# Supplied data
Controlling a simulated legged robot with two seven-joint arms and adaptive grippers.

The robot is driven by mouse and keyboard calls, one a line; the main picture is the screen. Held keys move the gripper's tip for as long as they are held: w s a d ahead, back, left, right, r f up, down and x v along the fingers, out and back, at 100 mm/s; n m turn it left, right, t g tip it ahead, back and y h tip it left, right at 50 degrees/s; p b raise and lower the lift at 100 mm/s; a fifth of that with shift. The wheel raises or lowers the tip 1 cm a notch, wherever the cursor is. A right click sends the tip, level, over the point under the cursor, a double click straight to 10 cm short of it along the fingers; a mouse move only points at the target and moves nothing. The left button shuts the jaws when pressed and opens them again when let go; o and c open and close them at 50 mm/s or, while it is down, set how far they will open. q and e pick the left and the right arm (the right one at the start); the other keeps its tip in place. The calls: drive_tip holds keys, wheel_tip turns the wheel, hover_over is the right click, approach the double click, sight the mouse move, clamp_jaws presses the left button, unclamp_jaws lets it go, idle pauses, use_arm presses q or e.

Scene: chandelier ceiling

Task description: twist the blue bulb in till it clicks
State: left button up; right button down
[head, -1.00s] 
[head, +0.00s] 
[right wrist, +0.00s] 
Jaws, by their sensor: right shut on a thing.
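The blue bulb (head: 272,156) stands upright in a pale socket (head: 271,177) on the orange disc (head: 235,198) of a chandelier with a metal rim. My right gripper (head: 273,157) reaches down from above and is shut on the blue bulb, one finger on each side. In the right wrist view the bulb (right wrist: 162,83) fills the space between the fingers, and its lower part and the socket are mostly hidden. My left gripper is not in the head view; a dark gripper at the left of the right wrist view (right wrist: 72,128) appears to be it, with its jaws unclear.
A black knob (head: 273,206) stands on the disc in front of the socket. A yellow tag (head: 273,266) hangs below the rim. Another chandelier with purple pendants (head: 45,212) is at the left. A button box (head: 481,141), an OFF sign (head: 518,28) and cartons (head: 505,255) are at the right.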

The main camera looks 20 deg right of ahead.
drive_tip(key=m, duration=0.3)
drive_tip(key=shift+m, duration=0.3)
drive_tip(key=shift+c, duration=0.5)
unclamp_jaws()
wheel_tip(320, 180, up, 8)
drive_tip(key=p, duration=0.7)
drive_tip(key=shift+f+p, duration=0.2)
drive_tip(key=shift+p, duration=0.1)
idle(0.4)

# The exercise
Quote the listing word for word from its first line through the line in which "[right wrist, +0.00s]" appears.

# Correct answer
Controlling a simulated legged robot with two seven-joint arms and adaptive grippers.

The robot is driven by mouse and keyboard calls, one a line; the main picture is the screen. Held keys move the gripper's tip for as long as they are held: w s a d ahead, back, left, right, r f up, down and x v along the fingers, out and back, at 100 mm/s; n m turn it left, right, t g tip it ahead, back and y h tip it left, right at 50 degrees/s; p b raise and lower the lift at 100 mm/s; a fifth of that with shift. The wheel raises or lowers the tip 1 cm a notch, wherever the cursor is. A right click sends the tip, level, over the point under the cursor, a double click straight to 10 cm short of it along the fingers; a mouse move only points at the target and moves nothing. The left button shuts the jaws when pressed and opens them again when let go; o and c open and close them at 50 mm/s or, while it is down, set how far they will open. q and e pick the left and the right arm (the right one at the start); the other keeps its tip in place. The calls: drive_tip holds keys, wheel_tip turns the wheel, hover_over is the right click, approach the double click, sight the mouse move, clamp_jaws presses the left button, unclamp_jaws lets it go, idle pauses, use_arm presses q or e.

Scene: chandelier ceiling

Task description: twist the blue bulb in till it clicks
State: left button up; right button down
[head, -1.00s] 
[head, +0.00s] 
[right wrist, +0.00s] 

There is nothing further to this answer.